@tikr I’m afraid we’ve set the bar too high.
I think we are searching for a unicorn at this point. We want a system that has all the major features of Jira that we want, has an active community, and has a beautiful modern user interface while not only being open source but also not even having any proprietary dependencies or an open core model.
After a lot of looking, I have to say such a system may not exist. What we need to do now is find things we’re willing to compromise on.
With Redmine we compromise on the UI. It is definitely ancient-looking, but there are more modern-looking skins available and a vast plugin ecosystem. It’s written in Ruby, which isn’t ideal for us. It’s older than GitHub and still actively maintained. We can improve the UI, and the out-of-the-box experience.
With Elemo we compromise on the community and history. It is a new project, with missing features, written in Go so we’d need to do a lot of work ourselves. That said, I do think that if there is demand out there that isn’t being met, it’s a good opportunity to do things ourselves.

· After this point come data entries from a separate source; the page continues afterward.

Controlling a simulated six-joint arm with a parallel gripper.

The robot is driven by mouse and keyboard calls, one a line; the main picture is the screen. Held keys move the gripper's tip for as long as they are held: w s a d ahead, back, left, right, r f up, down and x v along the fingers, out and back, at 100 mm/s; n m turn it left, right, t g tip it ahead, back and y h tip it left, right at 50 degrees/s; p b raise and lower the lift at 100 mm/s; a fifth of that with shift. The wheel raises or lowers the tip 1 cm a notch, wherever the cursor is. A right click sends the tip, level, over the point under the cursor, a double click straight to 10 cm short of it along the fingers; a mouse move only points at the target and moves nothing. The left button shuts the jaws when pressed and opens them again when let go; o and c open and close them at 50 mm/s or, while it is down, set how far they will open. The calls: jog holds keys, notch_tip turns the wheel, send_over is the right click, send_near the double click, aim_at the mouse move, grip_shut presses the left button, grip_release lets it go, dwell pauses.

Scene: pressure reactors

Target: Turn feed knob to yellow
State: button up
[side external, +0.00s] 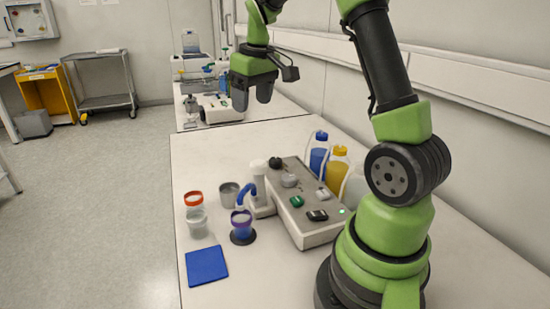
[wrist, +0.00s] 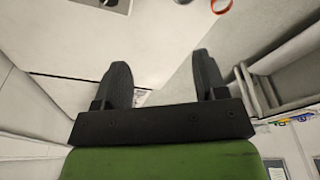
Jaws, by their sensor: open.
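The grey control box (side external: 305,222) stands on the table in the side external view. Its top carries a round grey knob (side external: 289,180), a green knob (side external: 297,201), a black switch-like part (side external: 317,215) and a pale part (side external: 323,194). I cannot tell which is the feed knob or read its setting. Behind the box stand a blue bottle (side external: 318,158), a yellow bottle (side external: 337,172) and a pale bottle (side external: 355,188). My gripper (side external: 252,103) is open and empty, high above the table's far end, well away from the box. Its spread fingers (wrist: 163,75) show in the wrist view.
A clear vessel with purple (side external: 241,224) sits below the blue spout (side external: 246,190). An orange-rimmed cup (side external: 195,208), a grey cup (side external: 229,195) and a blue pad (side external: 206,265) lie left of the box. The wall is close on the right.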

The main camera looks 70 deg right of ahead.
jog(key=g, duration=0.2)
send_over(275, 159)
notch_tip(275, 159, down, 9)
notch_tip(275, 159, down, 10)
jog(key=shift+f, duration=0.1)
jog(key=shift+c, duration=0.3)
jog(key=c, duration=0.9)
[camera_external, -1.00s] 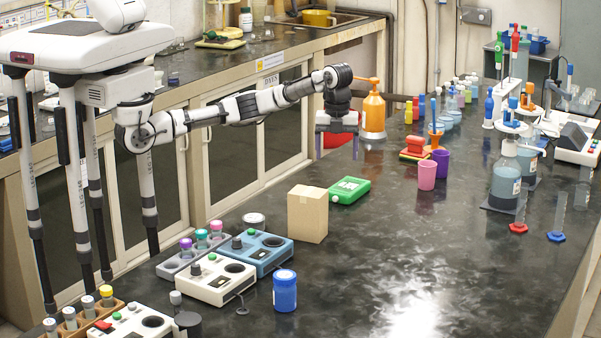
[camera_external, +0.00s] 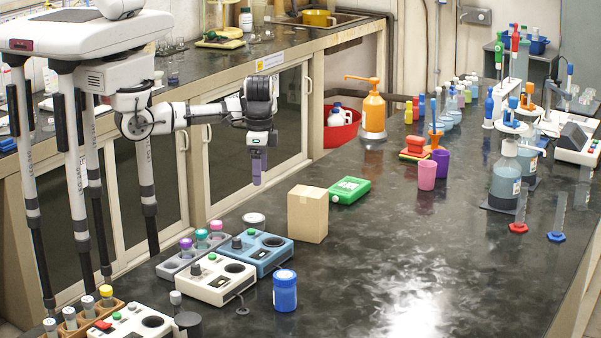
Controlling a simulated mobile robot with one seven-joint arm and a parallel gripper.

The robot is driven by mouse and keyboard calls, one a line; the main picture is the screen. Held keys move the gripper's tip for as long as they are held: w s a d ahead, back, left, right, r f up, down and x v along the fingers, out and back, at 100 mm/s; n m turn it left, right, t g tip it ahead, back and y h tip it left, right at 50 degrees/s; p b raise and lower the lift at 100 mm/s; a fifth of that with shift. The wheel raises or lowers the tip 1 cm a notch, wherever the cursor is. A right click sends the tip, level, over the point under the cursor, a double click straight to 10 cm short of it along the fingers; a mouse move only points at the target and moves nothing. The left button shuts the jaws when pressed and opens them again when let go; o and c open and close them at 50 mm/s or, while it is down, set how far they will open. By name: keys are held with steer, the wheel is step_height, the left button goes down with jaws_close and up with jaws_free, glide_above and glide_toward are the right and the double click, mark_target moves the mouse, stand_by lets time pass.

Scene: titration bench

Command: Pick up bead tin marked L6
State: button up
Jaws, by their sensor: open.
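My gripper (camera_external: 257,180) points straight down, open and empty, in the air left of the cardboard box. Its purple fingers line up one behind the other from this side. A small round tin (camera_external: 253,220) with a pale lid stands behind the blue device, below my gripper in the picture. It may be the bead tin, but no L6 marking can be read on it. The lower part of this tin is partly hidden by the blue device.
The blue device (camera_external: 255,257), a white device (camera_external: 216,281) and a rack of capped vials (camera_external: 172,268) crowd the near side. A blue jar (camera_external: 285,291) stands right.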

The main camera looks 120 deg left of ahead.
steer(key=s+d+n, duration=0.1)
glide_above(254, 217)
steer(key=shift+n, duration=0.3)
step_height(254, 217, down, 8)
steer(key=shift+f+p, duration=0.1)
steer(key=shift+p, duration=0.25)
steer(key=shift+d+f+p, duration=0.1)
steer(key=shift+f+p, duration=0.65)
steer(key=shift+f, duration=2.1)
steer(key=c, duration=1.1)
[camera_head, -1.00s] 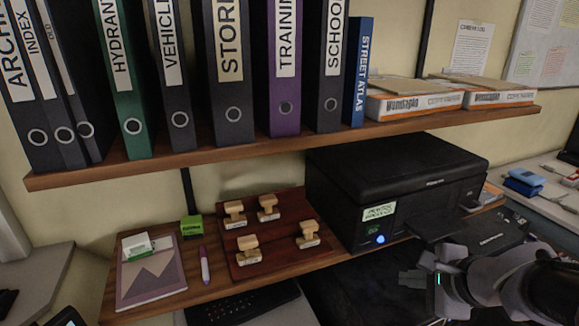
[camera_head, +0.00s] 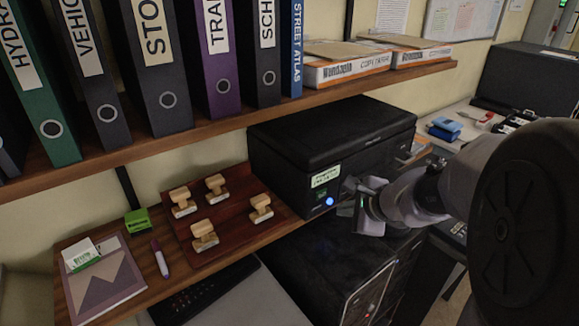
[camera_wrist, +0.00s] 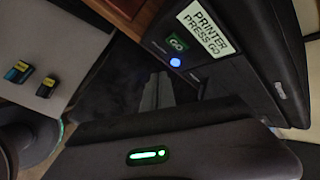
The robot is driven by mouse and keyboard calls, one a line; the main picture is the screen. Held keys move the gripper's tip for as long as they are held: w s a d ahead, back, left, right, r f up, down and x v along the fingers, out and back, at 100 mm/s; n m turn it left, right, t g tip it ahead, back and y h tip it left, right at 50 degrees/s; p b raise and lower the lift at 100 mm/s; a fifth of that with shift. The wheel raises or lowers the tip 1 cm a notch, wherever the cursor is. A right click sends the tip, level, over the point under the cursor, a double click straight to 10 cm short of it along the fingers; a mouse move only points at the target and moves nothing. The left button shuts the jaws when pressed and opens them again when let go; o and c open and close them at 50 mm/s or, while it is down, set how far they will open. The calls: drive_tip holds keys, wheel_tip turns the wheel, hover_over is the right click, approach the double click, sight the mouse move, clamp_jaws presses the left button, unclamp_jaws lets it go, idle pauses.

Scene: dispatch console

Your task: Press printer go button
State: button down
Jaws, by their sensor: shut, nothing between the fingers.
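The black printer (camera_head: 300,140) stands on the lower wooden shelf. Its front carries a pale label, which reads "PRINTER PRESS GO" in the wrist view (camera_wrist: 207,28). A green GO marking (camera_wrist: 177,42) sits beside a small round blue-lit button (camera_wrist: 175,62); the button also shows in the head view (camera_head: 329,201). My gripper (camera_head: 350,187) is shut and empty, just right of the button and close to the printer's front. In the wrist view my gripper (camera_wrist: 157,88) points toward the printer face just below the button. Whether its tips touch the printer cannot be told.
Wooden stamps on a red-brown board (camera_head: 230,245) lie left of the printer. A shelf (camera_head: 200,135) with binders and paper boxes (camera_head: 350,65) hangs above. A dark cabinet (camera_head: 335,265) stands below. A blue hole punch (camera_head: 445,127) lies on the right desk.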

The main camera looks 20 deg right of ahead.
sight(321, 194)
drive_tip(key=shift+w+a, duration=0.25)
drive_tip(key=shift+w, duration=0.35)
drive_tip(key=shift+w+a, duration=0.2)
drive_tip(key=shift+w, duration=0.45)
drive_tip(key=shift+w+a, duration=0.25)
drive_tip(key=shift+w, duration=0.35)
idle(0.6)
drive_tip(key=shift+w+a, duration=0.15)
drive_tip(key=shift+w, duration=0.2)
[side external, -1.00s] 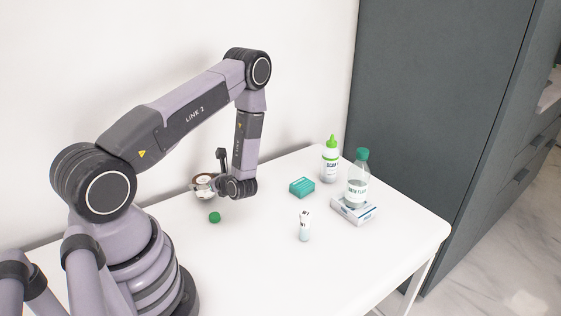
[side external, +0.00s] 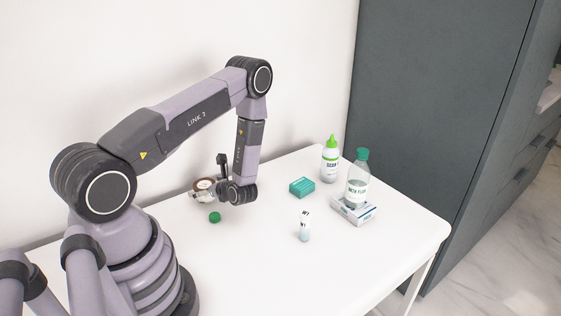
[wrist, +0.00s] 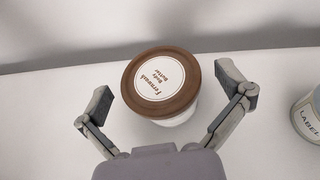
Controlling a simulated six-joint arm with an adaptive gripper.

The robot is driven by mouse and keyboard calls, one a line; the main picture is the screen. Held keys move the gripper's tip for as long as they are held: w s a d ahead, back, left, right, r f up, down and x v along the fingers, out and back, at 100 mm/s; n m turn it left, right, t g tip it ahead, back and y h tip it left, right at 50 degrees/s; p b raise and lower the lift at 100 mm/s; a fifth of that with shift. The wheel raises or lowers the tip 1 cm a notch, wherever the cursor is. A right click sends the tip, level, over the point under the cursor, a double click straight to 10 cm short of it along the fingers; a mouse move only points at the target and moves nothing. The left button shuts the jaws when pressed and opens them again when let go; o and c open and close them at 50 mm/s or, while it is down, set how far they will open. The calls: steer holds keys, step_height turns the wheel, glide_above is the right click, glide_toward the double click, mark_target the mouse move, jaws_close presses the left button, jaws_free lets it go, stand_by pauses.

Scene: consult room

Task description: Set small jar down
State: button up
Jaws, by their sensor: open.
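The small jar (side external: 203,185) has a round brown lid with a white label and a pale body. It stands on the white table near the wall, left of my gripper (side external: 214,191) in the side view. In the wrist view the jar (wrist: 160,85) is between the two spread fingers of my gripper (wrist: 168,98), with a visible gap on both sides. The gripper is open. The jar's lower body is mostly hidden under its lid in the wrist view.
A green round object (side external: 214,217) lies close in front of the jar. The table's front middle is clear.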

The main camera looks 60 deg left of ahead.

With Huly, we’re locking ourselves into a platform that’s making concerning decisions, such as the usage of proprietary tech and their move towards blockchains. However, it does have most, if not all, of the features we want and more.
With Tenzu, it’s a project in the middle of a rewrite that has a lot of missing features. However, it is written in a language more of us are familiar with.
My personal feeling is that Tenzu or Elemo are a better direction. Tenzu because it’s written in Python, they have an active community and even participated productively in this discussion itself. Elemo because we can make it into exactly what we need.
With that said, if we want to take ownership of an codebase, we can also consider simply forking an existing project and updating it in the direction we want. This could be an open-core project like Plane, Odoo, Tuleap etc.